Everything From Biden's Capital Gains Tax Proposal, Fed's Inflation Indicator To US Economy Growth And Goldman Sachs' Inflation Decline Prediction: Top Economic Updates This Week

As the weekend comes to a close, let’s take a look at the top stories that shaped the week. From a former senator’s skepticism about President Joe Biden’s tax proposal to the Fed’s inflation indicator, here’s a quick recap of the key events that unfolded.

Former Senator Dismisses Biden’s Capital Gains Tax Proposal

Former Democratic senator, Heidi Heitkamp, has expressed doubts about the likelihood of President Joe Biden’s proposed 44% capital gains tax passing. The proposal, part of the Fiscal Year 2025 Budget, aims to raise long-term capital gains and qualified dividends rates to 37% for taxpayers with taxable income above $1 million. 

Read the full article here.

Fed’s Key Inflation Indicator Hits 2.8%

The Federal Reserve’s preferred inflation measure, the Personal Consumption Expenditure (PCE) price index, surged beyond expectations in March. This development has further dampened hopes of a Federal Reserve rate cut, which had already been dwindling in recent weeks.
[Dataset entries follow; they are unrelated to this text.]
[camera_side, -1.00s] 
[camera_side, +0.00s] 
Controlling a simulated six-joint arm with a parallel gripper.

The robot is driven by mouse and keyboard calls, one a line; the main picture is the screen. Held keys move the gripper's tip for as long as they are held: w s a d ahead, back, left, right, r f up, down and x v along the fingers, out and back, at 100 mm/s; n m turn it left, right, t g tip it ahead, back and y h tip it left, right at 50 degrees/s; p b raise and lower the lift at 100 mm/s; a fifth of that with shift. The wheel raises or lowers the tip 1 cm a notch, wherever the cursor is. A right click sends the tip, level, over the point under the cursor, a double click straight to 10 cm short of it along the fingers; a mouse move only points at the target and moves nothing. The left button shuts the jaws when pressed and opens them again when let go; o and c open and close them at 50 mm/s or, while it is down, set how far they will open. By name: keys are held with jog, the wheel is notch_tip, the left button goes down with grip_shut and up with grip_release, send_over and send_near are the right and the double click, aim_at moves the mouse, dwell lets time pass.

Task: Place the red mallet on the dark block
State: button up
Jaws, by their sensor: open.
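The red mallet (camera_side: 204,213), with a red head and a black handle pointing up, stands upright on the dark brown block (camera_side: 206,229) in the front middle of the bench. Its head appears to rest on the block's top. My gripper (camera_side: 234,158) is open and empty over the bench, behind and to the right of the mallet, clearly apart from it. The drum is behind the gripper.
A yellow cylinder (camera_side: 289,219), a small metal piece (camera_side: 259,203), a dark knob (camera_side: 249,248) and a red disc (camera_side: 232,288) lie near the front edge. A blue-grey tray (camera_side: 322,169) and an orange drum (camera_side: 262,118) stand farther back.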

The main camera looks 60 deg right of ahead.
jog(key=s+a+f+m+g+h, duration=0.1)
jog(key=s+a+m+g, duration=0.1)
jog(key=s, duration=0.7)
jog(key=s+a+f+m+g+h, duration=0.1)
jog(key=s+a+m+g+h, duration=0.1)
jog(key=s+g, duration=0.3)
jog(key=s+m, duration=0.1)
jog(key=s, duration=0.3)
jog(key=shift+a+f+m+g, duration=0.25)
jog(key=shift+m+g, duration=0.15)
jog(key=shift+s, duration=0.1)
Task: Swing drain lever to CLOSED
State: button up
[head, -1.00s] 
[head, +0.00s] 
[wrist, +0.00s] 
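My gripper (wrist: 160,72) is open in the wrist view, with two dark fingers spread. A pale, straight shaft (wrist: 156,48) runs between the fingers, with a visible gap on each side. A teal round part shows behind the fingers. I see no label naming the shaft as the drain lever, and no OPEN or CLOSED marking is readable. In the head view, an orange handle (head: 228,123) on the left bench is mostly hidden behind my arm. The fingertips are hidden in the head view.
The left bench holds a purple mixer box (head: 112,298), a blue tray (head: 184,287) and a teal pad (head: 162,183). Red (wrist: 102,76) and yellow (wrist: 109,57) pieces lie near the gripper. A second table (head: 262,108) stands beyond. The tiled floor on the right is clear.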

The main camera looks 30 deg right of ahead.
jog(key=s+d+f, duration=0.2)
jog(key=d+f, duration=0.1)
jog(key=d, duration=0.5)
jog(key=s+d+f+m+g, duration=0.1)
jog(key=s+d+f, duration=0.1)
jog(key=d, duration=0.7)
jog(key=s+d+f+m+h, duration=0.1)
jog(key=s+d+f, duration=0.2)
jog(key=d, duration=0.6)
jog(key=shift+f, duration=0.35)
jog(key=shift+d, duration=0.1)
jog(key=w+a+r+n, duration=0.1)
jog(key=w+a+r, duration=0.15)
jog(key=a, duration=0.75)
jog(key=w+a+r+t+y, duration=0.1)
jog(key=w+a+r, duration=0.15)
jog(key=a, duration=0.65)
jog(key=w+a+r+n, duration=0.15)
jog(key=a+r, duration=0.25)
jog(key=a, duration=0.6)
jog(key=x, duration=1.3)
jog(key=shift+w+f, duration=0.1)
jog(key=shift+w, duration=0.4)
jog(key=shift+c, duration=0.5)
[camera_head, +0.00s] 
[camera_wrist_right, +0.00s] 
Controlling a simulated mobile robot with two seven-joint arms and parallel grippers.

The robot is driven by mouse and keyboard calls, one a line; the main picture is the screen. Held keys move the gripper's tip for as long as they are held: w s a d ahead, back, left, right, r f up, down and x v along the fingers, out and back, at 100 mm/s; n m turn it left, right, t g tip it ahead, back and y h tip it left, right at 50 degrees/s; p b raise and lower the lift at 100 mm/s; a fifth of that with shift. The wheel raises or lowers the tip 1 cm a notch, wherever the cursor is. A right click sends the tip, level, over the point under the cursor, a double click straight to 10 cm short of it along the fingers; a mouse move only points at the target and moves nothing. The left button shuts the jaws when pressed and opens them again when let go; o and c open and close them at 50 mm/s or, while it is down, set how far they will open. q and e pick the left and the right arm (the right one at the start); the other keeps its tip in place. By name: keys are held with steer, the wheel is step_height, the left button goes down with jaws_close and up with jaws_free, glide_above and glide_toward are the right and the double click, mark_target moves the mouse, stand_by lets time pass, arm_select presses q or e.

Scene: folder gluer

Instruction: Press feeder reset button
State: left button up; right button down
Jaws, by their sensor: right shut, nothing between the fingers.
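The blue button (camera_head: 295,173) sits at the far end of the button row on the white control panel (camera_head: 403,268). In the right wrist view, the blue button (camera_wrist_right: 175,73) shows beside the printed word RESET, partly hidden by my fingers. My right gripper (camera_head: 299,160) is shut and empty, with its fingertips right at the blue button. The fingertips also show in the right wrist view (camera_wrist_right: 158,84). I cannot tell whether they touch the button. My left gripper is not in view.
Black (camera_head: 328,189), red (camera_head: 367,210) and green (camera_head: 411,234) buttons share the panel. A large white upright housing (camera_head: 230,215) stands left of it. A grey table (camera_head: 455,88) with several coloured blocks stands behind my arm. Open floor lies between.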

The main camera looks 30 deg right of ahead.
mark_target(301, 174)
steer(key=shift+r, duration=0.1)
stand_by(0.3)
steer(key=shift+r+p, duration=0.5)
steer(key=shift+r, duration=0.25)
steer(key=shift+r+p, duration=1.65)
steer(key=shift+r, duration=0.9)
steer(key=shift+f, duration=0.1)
Market-implied probabilities now suggest a 60% chance of a rate cut by September 2024, with only one rate cut priced in by year-end. 

Read the full article here.

See Also: S&P 500, Nasdaq Futures Climb Higher: Will Tesla Earnings Spark Rally Or Retreat?

US Economy Grows 1.6% In Q1

The U.S. economy experienced slower growth in the first quarter of the year, falling slightly below economists’ predictions. The Gross Domestic Product (GDP) annualized growth rate for the quarter stood at 1.6%, as per the advanced estimates released by the Bureau of Economic Analysis. 

Read the full article here.

Goldman Sachs Predicts Steady Inflation Decline

Despite recent unexpected inflation increases, Goldman Sachs economist Jessica Rindels has forecasted a downturn in the core Personal Consumption Expenditure (PCE) Inflation for the rest of the year. Rindels attributes the re-acceleration to transient factors that are expected to diminish. 

Read the full article here.

Treasury Yields Reach 5-Month High

As Treasury yields continue to rise, reaching levels not seen since November 2023, the impact on the U.S. mortgage market and potentially the broader economy is becoming increasingly pressing. The yield on the 30-year Treasury note climbed 5 basis points, reaching 4.78% by mid-morning in New York, on track to close at its highest level since Nov. 6, 2023. 

Read the full article here.

Read Next: US Growth Slows In Q1, Yet Inflation Acceleration Signals Stagflation: ‘The Worst Possible Outcome For The Fed’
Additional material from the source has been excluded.